The CANCEIS and the SCIA systems have been jointly used to clean the SARs data. The overall strategy is shown in Figure1.


Figure 1: Overall strategy

First of all we separated the handling of the person variables from the handling of the household variables. This separation was demanded from the consideration that the household variables are collected at household level and need to be edited (and eventually imputed) at household level, while the person variables are collected at individual level.
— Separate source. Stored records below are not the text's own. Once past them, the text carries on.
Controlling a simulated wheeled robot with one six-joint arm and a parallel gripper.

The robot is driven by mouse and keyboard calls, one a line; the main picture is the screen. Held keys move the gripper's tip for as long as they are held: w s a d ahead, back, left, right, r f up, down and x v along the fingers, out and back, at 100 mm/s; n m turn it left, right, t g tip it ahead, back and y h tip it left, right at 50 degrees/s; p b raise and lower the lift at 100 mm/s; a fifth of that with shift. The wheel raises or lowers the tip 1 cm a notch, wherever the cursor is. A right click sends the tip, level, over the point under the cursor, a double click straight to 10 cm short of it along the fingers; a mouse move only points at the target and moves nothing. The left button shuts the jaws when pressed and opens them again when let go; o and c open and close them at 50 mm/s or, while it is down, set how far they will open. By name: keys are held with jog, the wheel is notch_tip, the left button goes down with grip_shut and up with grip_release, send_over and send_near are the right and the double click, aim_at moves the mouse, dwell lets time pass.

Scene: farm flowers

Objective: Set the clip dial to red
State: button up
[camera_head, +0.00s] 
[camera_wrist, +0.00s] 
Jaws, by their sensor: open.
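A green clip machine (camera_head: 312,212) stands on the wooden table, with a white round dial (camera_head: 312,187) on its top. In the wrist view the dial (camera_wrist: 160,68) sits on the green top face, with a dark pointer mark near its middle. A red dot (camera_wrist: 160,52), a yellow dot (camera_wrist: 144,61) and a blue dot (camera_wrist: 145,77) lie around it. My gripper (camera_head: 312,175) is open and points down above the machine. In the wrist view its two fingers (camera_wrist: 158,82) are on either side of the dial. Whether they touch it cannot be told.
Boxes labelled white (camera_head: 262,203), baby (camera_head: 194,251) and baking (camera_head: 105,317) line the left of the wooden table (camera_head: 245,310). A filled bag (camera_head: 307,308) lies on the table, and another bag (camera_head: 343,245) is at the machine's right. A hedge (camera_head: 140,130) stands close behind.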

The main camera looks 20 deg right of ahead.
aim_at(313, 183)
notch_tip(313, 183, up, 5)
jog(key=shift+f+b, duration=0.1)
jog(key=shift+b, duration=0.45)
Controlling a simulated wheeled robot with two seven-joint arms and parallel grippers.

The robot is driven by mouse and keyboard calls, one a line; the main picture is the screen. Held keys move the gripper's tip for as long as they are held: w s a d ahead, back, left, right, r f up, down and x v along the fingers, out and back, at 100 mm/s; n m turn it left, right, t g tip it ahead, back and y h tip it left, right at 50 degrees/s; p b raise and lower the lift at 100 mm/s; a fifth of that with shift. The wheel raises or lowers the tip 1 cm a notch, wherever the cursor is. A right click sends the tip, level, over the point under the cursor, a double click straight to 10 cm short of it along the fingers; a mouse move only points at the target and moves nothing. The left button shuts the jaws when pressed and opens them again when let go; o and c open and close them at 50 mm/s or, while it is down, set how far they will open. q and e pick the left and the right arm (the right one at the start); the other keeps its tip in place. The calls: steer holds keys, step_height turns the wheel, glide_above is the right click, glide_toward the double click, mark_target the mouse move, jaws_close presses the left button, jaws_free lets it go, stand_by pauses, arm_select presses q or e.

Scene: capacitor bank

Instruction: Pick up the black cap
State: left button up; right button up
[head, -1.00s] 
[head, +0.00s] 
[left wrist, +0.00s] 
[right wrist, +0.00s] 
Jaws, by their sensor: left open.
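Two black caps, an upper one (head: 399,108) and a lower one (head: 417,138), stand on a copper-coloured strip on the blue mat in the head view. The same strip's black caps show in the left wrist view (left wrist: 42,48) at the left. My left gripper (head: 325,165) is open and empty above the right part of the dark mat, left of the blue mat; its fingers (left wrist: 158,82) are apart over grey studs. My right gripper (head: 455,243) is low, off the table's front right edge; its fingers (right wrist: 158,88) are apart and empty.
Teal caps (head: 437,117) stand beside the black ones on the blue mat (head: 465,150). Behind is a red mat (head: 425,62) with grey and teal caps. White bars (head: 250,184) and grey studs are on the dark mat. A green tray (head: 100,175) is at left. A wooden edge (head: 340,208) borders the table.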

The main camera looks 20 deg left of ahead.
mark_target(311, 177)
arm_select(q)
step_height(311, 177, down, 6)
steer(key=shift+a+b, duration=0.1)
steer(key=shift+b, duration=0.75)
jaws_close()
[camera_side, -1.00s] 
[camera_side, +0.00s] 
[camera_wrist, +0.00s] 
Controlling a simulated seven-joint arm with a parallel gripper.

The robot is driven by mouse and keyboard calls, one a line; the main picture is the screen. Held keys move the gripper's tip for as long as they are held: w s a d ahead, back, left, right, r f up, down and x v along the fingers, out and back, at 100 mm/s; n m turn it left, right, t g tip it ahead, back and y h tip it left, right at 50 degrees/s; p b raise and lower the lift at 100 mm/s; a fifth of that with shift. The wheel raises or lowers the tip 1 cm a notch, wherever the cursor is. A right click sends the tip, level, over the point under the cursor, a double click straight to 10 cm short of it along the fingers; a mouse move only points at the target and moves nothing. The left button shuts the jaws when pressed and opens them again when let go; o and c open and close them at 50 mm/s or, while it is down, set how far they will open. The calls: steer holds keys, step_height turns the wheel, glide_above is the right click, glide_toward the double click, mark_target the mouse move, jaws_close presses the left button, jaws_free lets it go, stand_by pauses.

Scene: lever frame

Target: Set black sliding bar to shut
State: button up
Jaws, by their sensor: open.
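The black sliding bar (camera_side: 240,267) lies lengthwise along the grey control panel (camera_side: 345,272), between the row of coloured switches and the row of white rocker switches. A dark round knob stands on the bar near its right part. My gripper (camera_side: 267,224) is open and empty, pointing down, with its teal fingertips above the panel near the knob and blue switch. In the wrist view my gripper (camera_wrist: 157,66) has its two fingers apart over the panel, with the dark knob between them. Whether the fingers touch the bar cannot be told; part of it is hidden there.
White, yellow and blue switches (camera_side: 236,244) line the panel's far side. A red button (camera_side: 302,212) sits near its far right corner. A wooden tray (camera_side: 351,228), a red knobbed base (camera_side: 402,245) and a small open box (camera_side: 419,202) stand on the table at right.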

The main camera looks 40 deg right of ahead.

We designed to edit and impute the person variables by a two-phases process: in the first phase the demographic variables were handled by CANCEIS system using the between persons edit rules specified for the demographic variables (demographic between persons edit rules) together with the within person edit rules specified for the demographic variables (demographic within persons edit rules); subsequently the non-demographic variables were handled by SCIA system. The two editing and imputation phases were separately performed.

After the first phase was carried out, we realised that, because of the perturbation process, all households within a stratum failed the CANCEIS edit rules. This caused CANCEIS was not able to provide a corrected outcome data set for that stratum because there were no donors to impute the failed households. Therefore, the demographic variables in that stratum remained uncorrected.

As consequence, designing the second phase, we decided to separate the records considered “corrected” according to CANCEIS system (passed household plus imputed households) from the records “not corrected” by CANCEIS system because there were no donors (not imputed failed households) and implemented two different SCIA applications.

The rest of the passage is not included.